Open source licence series – Tidelift: Ethical source-available licenses challenge open source
Open source grew, it proliferated… and it became something that many previously proprietary-only software vendors embraced as a key means of development… but the issue of how open source software is licenced is still the stuff of some debate.
The Computer Weekly Open Source Insider team now features a series of guest posts examing in the ups & downs and ins & out of open source software licencing.
Tidelift is the largest provider of commercial support and maintenance for the community-led open source software behind modern applications.
In September of 2019, Coraline Ada Ehmke released the Hippocratic License, named after the “first, do no harm” Hippocratic Oath taken by doctors.
This license barred any use that “actively and knowingly … harms individuals or groups.” This was the logical next step for a rising movement, since late 2018, of “ethical licenses” that attempt to restrict usage of software in ways that align with the creator’s own ethical principles.
As we look ahead to 2020, I suspect that—because of the massive success of open source—they’ll continue to be in the headlines and maybe gain traction.
Ethics matters
Free software, as advanced by Richard Stallman and the Free Software Foundation, has always been about ethics—a very specific set of ehics that held that source code access was the key to human freedom and used licensing to achieve that goal. But since those early days, the open source movement has become bigger and broader. In particular, it has gone from a niche interest of a handful of developers to a mandatory skill for everyone who participates in the software industry. This means that participants are now much more diverse, many with very different ethical perspectives than early participants.
As software eats the world, much like Marc Andreessen predicted, it becomes inextricably linked with everything—including political headlines and moral challenges. One thing is certain: no matter where you fall on the political spectrum, there are now FOSS developers who hold different views than your own.
This combination has led us to the current moment—where many developers are participating in FOSS while questioning traditional FOSS beliefs —- in particular the historical belief that any use that complies with the terms of traditional licenses, like MIT and GPL, is unquestionably ethical.
Here are some specific examples where this ethical license movement is playing out:
- Chinese labor and the 996.icu license: Chinese software developers have extremely long (and apparently illegal) working hours, called “996” (9am-9pm, six days a week). In response, developers who say they were inspired by open source wrote the 996.icu license, which bans use by companies who violate relevant labor laws.

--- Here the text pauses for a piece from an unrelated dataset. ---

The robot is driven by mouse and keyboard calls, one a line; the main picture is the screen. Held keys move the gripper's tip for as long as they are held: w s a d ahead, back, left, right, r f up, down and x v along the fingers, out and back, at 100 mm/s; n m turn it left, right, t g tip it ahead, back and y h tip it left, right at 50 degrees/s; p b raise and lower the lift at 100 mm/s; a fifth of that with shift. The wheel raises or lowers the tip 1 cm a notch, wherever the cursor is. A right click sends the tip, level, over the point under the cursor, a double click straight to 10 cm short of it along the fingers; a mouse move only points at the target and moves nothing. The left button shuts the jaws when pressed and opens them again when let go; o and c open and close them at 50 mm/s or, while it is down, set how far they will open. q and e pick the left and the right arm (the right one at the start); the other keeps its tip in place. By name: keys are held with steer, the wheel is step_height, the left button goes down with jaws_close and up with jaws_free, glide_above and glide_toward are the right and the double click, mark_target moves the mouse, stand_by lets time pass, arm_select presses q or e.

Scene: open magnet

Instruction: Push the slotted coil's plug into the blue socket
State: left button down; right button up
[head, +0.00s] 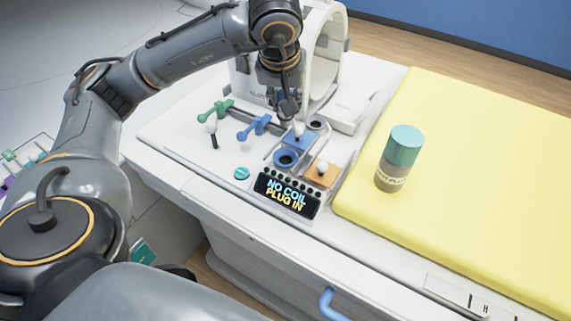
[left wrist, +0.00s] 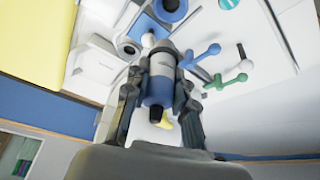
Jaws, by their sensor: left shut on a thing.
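My left gripper (head: 288,108) is shut on a plug (left wrist: 160,78), a pale grey cylinder with a blue band and a dark tip in the left wrist view. The fingers (left wrist: 158,115) lie along both sides of it. In the head view the gripper hides most of the plug. The blue socket (head: 286,159) is a blue ring with a dark hole, nearer the camera than the gripper. It also shows at the top of the left wrist view (left wrist: 170,8). The plug is apart from it. I cannot make out the coil's slots. My right gripper is not in view.
A display (head: 287,194) reads "NO COIL PLUG IN". Green (head: 215,110) and blue (head: 258,127) handles stand to the left, an orange pad (head: 322,173) to the right. The white magnet ring (head: 328,45) is behind. A teal-capped bottle (head: 400,160) stands on the yellow mat (head: 480,170).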

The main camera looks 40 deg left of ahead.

- Immigration, Chef and other anti-ICE licenses: Many American and European developers are immigrants, or friends or children of immigrants, so there have been a variety of protests about software used by the US’s Immigration and Customs Enforcement agency, including a license change by the Lerna project. That change was fairly quickly reverted amid doubts about its efficacy and whether most authors of the project had agreed to it.
- Anti-carbon licenses: As people who often have scientific or engineering backgrounds, many developers are concerned about the climate. To that end, at least two anti-carbon licenses have been written that attempt to prohibit use in the carbon extraction industries: the Climate Strike and Atmosphere licenses.

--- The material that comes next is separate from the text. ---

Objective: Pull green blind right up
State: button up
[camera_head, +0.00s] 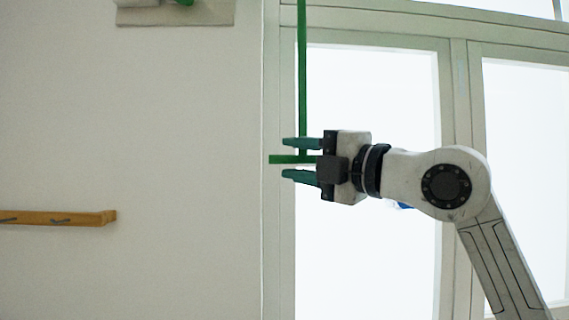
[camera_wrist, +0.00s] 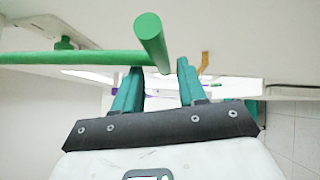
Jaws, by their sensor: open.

Why licensing & what’s next
Since the Free Software Foundation and Open Source Initiative spent decades educating the industry that licensing was an effective tool, it should not surprise anyone that developers have seized on licensing as a possible answer to effecting social change. The Chinese labor law license, for example, is currently the second-most-starred project on GitHub.
Despite this interest, the open source legal community’s near-consensus is that licensing is (at best) a poor tool for promoting ethical beliefs. Drafting such clauses in a way that has no loopholes, but also does not negatively impact “innocent” companies, is very difficult, especially without support from lawyers.
Enforcement 101
Without dedicated enforcement resources, licenses have a tendency to be ignored—especially by those who are already acting unethically in some way! Of course these licenses break what has long been believed to be a core part of free and open source software’s success—that anyone can use the software without restrictions. (Advocates for ethical licenses point out, perhaps with some justification, that there were similar concerns about the GPL when it was drafted.)
Given this combination of grass-roots interest and expert scorn, it is unclear what will happen in 2020. I strongly suspect that, like GPL, at least some motivated and concerned people will continue experimenting and some of these new ethical licenses will gain a foothold in the overall licensing ecosystem.
If your business is above reproach, sleep tight! Otherwise, keep an eye on this space.